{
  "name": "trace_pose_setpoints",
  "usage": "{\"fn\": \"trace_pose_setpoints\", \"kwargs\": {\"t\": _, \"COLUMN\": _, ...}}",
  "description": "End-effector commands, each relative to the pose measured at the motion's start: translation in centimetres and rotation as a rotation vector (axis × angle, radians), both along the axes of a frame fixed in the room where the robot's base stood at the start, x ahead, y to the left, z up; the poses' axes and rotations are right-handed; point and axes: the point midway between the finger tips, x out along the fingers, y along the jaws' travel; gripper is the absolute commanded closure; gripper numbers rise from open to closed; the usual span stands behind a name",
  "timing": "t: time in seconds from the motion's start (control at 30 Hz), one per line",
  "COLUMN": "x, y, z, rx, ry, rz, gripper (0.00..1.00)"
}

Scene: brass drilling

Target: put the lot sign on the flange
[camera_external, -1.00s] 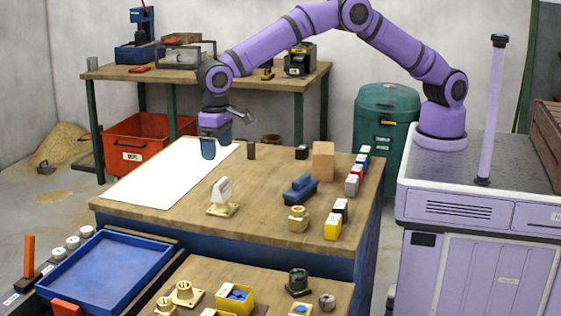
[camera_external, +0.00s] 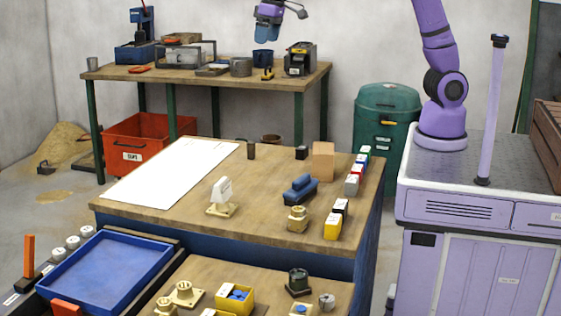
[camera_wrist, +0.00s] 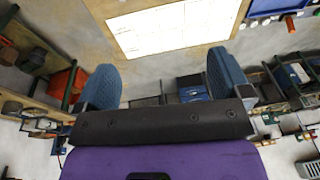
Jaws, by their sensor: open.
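A white upright plate with faint markings (camera_external: 222,190), which looks like the lot sign, stands on a square brass base (camera_external: 222,210) in the middle of the wooden table. I cannot tell whether that base is the flange or the sign's own foot. Another brass fitting (camera_external: 298,219) sits to its right near the table's front edge. My gripper (camera_external: 266,32) is high up at the top of the external view, far above the table and away from the sign. In the wrist view my gripper (camera_wrist: 162,75) has its two blue fingers wide apart with nothing between them.
A white sheet (camera_external: 172,172) lies on the table's left. A blue part (camera_external: 300,190), a tan block (camera_external: 323,160) and a row of small coloured boxes (camera_external: 333,226) stand on the right. A blue tray (camera_external: 105,275) and brass flanges (camera_external: 184,294) are in front.

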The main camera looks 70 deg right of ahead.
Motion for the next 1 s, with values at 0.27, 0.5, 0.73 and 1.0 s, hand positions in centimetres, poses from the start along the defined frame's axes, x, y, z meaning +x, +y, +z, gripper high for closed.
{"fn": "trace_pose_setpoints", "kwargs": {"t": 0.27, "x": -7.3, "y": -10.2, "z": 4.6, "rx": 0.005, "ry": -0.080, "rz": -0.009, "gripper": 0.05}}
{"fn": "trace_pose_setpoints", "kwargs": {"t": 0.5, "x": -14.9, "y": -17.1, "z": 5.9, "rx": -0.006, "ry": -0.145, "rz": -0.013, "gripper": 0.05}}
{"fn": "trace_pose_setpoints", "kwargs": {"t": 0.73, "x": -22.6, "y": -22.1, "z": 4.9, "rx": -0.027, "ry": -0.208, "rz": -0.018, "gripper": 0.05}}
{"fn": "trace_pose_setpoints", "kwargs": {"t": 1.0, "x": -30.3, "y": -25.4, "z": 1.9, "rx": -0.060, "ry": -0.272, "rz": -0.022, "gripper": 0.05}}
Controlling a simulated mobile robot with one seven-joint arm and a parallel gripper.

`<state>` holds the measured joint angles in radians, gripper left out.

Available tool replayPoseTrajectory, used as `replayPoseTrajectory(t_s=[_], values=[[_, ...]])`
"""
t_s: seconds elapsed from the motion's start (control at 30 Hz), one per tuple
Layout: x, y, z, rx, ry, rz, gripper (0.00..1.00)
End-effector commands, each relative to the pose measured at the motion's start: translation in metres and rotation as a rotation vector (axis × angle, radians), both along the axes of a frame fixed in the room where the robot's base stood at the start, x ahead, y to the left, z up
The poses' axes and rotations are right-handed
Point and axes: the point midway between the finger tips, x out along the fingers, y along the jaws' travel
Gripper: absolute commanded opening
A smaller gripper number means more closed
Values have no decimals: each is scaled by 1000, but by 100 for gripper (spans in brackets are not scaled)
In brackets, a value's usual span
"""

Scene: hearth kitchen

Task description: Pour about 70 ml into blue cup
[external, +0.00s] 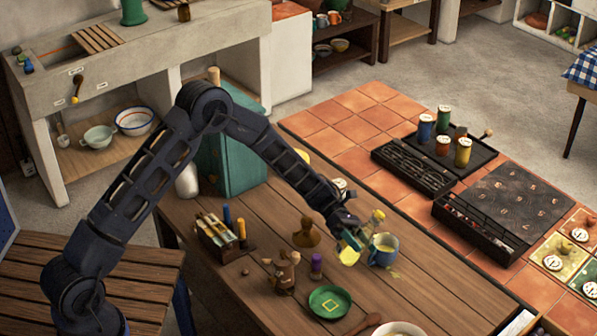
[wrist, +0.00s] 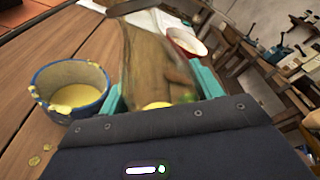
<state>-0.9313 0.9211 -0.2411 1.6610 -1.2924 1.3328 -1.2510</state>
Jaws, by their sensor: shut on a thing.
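The blue cup (external: 383,250) stands upright on the wooden table and holds pale yellow liquid. In the wrist view the cup (wrist: 70,88) is left of my gripper, with yellow smears on its rim. My gripper (external: 352,238) is just left of the cup in the external view. Its teal fingers are shut on a see-through vessel (wrist: 155,60) with some yellow liquid in it. In the external view the vessel (external: 349,257) looks tilted and is partly hidden by the fingers. I cannot make out its mouth or any stream.
Yellow spots (external: 394,273) lie on the table by the cup. A green dish (external: 329,302), a purple-topped small bottle (external: 316,266), a brown flask (external: 306,236) and a white bowl (external: 398,329) stand nearby. Black trays (external: 482,228) lie on the tiles at the right.

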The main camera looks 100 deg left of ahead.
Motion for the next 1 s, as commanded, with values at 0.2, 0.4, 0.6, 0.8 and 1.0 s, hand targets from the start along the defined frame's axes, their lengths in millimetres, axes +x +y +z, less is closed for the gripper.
::::::::
▸ Written request: Go through the listing above and list every line that has the word "COLUMN".

▸ Result for this exercise:
  "usage": "{\"fn\": \"trace_pose_setpoints\", \"kwargs\": {\"t\": _, \"COLUMN\": _, ...}}",
  "COLUMN": "x, y, z, rx, ry, rz, gripper (0.00..1.00)"

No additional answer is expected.